>> Start Provided information

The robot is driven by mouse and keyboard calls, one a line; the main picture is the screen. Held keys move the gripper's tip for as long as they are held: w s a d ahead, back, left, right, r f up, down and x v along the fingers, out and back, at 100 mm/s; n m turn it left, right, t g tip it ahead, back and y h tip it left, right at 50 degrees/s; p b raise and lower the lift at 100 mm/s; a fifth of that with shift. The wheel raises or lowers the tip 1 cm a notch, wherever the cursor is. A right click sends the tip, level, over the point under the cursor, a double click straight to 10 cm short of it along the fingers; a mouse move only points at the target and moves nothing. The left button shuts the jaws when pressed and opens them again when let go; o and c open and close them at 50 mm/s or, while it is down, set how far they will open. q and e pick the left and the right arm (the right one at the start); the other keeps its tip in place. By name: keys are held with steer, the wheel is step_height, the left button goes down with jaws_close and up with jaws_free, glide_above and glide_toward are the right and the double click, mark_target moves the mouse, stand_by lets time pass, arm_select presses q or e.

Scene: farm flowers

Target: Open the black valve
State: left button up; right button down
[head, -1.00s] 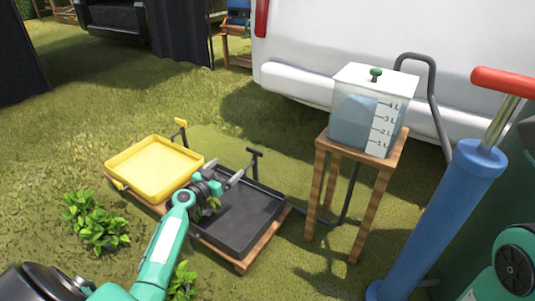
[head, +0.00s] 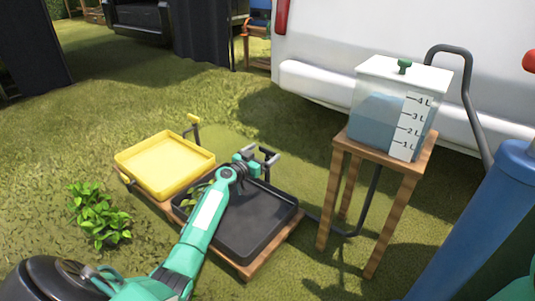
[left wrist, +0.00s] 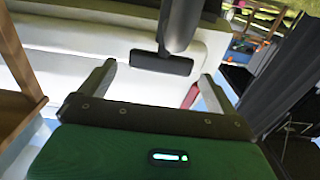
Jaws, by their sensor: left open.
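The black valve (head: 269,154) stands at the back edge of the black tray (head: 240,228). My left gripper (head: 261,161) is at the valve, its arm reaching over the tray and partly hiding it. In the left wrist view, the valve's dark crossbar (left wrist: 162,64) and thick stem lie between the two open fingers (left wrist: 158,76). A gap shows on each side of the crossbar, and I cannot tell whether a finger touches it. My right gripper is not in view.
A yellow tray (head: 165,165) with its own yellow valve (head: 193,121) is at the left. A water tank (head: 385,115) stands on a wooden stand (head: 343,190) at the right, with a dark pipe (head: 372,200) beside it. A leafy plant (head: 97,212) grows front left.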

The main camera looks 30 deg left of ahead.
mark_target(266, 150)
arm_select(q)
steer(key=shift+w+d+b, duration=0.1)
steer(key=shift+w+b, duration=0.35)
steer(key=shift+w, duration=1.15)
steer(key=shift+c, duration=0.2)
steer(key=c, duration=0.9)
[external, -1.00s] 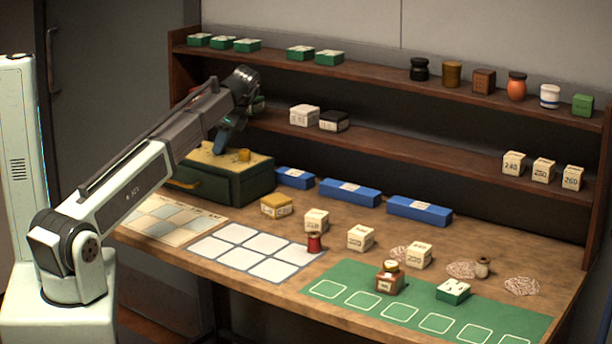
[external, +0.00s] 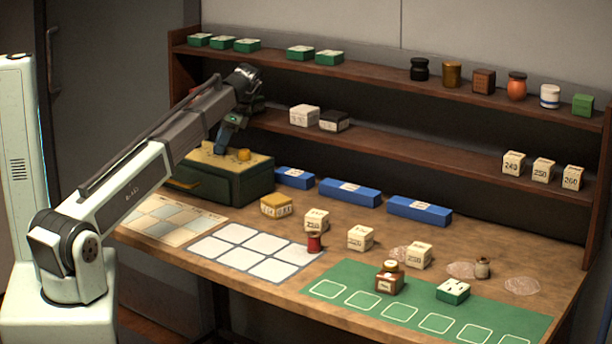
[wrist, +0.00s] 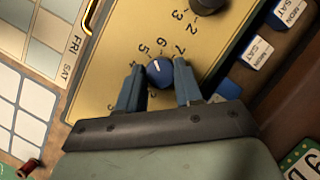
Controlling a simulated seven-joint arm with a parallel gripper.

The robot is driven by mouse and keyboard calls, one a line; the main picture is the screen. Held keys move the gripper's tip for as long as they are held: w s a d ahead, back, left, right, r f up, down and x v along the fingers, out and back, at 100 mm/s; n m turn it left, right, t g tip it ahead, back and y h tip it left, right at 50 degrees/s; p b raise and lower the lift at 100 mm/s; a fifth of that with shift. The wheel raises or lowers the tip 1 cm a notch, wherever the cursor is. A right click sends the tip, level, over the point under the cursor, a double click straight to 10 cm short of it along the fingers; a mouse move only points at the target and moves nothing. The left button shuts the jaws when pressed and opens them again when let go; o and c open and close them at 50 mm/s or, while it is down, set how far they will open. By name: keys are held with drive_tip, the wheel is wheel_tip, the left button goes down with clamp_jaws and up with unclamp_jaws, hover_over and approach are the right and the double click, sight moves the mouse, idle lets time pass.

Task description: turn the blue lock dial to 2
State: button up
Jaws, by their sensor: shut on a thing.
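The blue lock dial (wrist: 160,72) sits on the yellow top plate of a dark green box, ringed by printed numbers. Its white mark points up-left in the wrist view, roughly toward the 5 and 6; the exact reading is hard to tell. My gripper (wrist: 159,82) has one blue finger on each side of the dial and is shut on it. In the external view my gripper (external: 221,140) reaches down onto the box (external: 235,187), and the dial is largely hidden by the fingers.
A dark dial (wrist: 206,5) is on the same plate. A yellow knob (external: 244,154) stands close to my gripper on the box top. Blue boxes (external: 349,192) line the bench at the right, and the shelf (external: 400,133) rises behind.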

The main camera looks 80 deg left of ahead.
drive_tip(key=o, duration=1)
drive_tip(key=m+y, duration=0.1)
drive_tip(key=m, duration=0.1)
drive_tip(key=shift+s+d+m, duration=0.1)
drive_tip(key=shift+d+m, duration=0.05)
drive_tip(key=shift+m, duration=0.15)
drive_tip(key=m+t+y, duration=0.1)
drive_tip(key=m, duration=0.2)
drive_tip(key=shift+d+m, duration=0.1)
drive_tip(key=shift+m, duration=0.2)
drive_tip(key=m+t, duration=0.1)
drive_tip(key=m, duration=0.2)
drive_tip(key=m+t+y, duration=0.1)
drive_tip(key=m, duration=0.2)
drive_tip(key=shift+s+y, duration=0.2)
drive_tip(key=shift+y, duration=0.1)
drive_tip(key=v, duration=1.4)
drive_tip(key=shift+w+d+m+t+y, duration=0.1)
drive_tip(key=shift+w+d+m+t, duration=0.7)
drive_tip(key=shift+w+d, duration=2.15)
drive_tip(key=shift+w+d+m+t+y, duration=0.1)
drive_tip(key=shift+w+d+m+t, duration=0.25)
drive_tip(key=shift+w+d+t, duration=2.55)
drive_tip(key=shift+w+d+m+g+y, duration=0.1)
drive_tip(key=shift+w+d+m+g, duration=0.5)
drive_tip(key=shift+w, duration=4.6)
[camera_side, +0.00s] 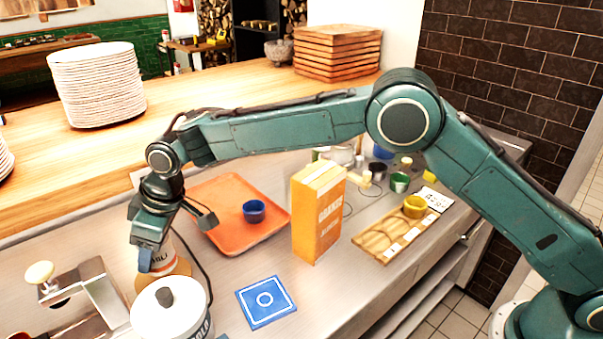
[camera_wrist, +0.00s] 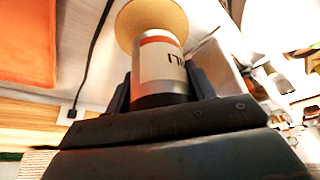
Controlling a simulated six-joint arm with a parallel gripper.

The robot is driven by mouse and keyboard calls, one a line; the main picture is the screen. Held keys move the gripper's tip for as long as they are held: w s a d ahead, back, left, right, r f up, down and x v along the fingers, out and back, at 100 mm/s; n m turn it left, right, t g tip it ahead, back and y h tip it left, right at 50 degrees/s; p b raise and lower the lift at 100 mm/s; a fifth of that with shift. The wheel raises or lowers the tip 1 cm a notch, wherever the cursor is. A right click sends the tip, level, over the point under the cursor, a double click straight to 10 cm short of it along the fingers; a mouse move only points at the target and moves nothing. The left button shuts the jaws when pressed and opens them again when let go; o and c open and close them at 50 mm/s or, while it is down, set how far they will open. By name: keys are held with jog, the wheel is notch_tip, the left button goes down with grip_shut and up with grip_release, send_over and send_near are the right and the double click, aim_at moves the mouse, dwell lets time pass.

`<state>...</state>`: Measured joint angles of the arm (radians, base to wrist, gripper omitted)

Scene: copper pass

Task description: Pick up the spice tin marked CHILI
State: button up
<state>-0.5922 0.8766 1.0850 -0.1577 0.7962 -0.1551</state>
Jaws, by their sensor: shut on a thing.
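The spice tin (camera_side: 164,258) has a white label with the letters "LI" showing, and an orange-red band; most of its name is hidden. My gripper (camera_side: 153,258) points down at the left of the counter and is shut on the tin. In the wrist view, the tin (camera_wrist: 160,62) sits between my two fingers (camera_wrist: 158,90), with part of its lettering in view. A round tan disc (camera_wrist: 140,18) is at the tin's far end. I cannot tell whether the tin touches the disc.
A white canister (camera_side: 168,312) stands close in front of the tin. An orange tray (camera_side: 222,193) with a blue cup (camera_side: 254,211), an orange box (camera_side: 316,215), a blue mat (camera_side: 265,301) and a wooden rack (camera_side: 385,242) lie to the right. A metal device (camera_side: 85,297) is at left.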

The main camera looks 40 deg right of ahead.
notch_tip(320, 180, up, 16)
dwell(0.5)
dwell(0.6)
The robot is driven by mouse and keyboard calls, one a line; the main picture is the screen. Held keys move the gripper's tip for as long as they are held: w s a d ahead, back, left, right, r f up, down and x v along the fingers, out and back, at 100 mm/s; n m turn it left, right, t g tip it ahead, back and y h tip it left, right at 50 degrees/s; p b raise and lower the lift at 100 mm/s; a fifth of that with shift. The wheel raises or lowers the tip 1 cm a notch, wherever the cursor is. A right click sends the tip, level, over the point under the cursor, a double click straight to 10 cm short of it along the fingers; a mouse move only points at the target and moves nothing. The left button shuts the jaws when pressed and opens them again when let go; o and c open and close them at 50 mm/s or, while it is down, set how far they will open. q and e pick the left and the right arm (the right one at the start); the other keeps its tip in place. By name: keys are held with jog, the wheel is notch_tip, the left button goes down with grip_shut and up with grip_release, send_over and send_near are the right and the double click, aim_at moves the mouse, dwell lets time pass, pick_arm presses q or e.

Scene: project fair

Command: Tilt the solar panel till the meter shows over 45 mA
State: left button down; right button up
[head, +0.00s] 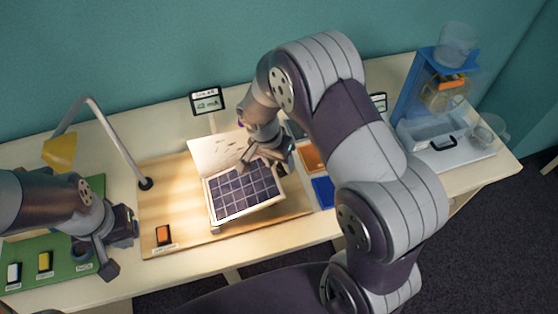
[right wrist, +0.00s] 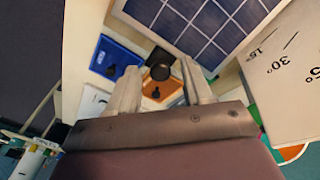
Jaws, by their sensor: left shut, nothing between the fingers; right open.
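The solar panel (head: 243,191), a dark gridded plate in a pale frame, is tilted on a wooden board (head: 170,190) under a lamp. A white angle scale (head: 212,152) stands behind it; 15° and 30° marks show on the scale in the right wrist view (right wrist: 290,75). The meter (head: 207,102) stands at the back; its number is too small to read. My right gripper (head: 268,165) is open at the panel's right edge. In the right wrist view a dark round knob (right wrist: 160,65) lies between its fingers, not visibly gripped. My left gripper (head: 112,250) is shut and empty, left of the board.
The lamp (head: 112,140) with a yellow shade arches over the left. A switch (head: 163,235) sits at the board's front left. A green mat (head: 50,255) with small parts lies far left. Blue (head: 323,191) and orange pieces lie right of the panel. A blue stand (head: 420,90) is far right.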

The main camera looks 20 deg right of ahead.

>> End Provided information

Job: Select the lines from the entries that include the word "Controlling".

Complete output:
Controlling a simulated seven-joint arm with a parallel gripper.
Controlling a simulated six-joint arm with a parallel gripper.

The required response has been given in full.